One thing to note is the nature sounds that are blended in with the extreme techno. While the bass and percussion will constantly keep you intrigued, the rushing water and forest life add that full Seiken Densetsu feel.

Back in the days when Seiken Densetsu 2 was programmed, the whole image Square put out for their worlds (from FF to SD) was something like a giant Amano sketch. There'd be a type of dark lifestyle along very natural surroundings. For a more up-to-date idea, you might want to check out some of Amano's sketchings from Final Fantasy VII. That image of total immersion with nature and life was the general image planted into all of Square's games in the mid-90s and prior. If you've ever seen the artwork done for SD2, you'll know what I mean. The whole mood is focused on life.

That particular mood setting was integrated into the music of SoM+ perfectly. Listening to it, you actually feel like you are in a world created by Square. You get a sense of what it would be like to live next door to the local item shop, and take daily walks along the forest walls. No single soundtrack has ever given me that total sense of "I'm there" like this one did.
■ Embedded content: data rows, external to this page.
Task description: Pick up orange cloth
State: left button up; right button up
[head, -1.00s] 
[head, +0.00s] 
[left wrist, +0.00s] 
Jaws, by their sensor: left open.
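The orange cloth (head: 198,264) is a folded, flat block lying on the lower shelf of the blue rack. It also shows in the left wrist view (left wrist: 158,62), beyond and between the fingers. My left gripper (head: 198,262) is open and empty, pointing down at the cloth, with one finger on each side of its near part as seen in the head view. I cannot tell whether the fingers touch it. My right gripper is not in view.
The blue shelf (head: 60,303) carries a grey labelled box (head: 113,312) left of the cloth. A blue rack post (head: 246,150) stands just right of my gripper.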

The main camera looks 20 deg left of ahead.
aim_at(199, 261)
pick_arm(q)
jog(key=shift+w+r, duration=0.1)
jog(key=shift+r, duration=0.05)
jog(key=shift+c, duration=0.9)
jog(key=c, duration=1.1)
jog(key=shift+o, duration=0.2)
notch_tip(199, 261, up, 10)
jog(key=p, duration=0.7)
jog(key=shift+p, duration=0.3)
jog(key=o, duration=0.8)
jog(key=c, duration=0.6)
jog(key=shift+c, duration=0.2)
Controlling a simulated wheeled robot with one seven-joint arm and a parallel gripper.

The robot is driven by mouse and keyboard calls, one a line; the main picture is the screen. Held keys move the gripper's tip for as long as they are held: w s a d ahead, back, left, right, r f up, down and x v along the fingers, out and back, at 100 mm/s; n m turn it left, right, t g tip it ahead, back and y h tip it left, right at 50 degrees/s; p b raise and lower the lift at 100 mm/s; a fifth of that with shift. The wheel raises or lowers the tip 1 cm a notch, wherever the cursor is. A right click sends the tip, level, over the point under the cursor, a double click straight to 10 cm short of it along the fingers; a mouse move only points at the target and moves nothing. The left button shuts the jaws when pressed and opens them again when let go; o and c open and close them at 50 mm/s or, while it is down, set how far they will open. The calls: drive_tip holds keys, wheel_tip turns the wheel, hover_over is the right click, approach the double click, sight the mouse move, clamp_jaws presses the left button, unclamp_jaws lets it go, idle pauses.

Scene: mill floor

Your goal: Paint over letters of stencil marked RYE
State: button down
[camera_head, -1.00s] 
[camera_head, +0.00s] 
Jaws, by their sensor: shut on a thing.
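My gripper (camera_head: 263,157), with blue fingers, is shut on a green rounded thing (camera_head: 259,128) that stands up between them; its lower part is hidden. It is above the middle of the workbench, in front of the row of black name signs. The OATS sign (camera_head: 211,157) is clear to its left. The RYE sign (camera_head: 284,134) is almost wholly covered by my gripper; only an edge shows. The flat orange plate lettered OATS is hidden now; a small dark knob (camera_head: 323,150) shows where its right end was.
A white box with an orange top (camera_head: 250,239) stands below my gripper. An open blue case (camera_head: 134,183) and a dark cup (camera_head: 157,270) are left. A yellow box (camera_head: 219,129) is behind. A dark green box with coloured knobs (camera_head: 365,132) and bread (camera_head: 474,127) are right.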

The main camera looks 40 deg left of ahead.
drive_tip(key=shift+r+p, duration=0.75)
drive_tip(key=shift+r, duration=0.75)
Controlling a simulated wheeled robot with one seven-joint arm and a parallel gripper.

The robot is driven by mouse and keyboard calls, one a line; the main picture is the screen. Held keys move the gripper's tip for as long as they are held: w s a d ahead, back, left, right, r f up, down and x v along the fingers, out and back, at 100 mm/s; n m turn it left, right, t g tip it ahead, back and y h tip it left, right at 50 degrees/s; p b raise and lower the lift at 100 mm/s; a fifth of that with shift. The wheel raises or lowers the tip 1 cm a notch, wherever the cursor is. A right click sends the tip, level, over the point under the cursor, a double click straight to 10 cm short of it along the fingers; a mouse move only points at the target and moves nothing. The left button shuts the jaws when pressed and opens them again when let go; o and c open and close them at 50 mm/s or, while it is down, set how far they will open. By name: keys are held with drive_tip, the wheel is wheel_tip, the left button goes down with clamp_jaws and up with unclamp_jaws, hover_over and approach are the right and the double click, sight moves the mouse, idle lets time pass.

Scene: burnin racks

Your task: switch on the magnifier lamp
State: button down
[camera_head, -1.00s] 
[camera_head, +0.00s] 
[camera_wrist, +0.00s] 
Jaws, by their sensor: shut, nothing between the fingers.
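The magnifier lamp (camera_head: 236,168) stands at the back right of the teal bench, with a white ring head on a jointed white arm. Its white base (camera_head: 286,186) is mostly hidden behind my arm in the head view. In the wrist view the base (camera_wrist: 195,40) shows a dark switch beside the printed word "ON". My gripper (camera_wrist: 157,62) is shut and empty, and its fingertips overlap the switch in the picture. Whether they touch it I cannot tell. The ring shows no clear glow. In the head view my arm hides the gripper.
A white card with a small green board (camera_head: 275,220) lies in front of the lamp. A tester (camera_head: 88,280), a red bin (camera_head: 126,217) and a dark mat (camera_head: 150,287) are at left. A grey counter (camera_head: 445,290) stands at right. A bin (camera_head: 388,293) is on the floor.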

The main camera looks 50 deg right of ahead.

Buy this album. It's not quite what you'd expect from a video game OST, but it's more than worth the experience. If you don't like the idea of one huge 45-50 minute track, then don't listen to it when you only have 10 minutes free. Find some time to sit down and play through it. Going on a trip soon? Play it on the way. Doing homework? Even better a time. Trying to get to sleep? Just messing around a bit in IRC? You can always find a spare hour somewhere.

Nothing like the original version, but an interesting musical experience.

Reader review by Peter Weinstock

I feel I must preface this review by noting that, except for a brief interlude early on, the music on this CD bears little resemblance to the songs from the SNES game "Secret of Mana". The entire CD consists of a single (!) fifty minute track, which, in itself, is a major annoyance. It would be nice if the producers had partitioned the CD into several "tracks" of, say, five minutes each. It wouldn't even disrupt the flow, but it would be a lot easier to access different parts of the song.

The music itself is quite difficult to categorize. If pinned down I would probably describe it best as a weird combination of new age, jazz, and pop. Sounds of nature (flowing water, chirping birds) collide with an unusual assortment of modern-day noises (keyboards/typewriters, oven timers, alarm clocks, dial tones, etc.), while flute, piano, guitars, and God-knows what else plays along with steady, deep bass lines. At one point a ghostly woman's voice whispers, "sorrow never ends..." and then is drowned out by the continuing cacophony of sound.

This is really a strange trip, especially for anyone used to the ordinarily logical and linear world of video game music. The ordinary rules of game music don't apply here; this must be Mana composer Hiroki Kikuta expressing himself in a form that's impossible to do within the constraints of a 16 megabit game-pak. Whatever it is, it's different, it's beautiful, and it's highly recommended.

Terrible music, terrible excution. Just terrible.

Reader review by Aaron Lau

What the heck happened here? When I bought Secret of Mana +, I had high expectations. I loved Seiken 2's music. But when I heard it, I was totally disappointed. I really hate it when they put the songs together, and this is no exception. There's only one track on the entire CD! What if you want to hear a certain part? You have to foward the darn thing up to say, 34:34 minutes into the soundtrack to listen to it. This is basically new age with a lot of different SFX synthesizers. It's really horrible; the SFX can really be ear-grating at times. There are some parts which are good with the solid bass lines, but that's about it. I have the highest regards for Hiroki Kikuta's music, but this was a major let down, both in composition and performance.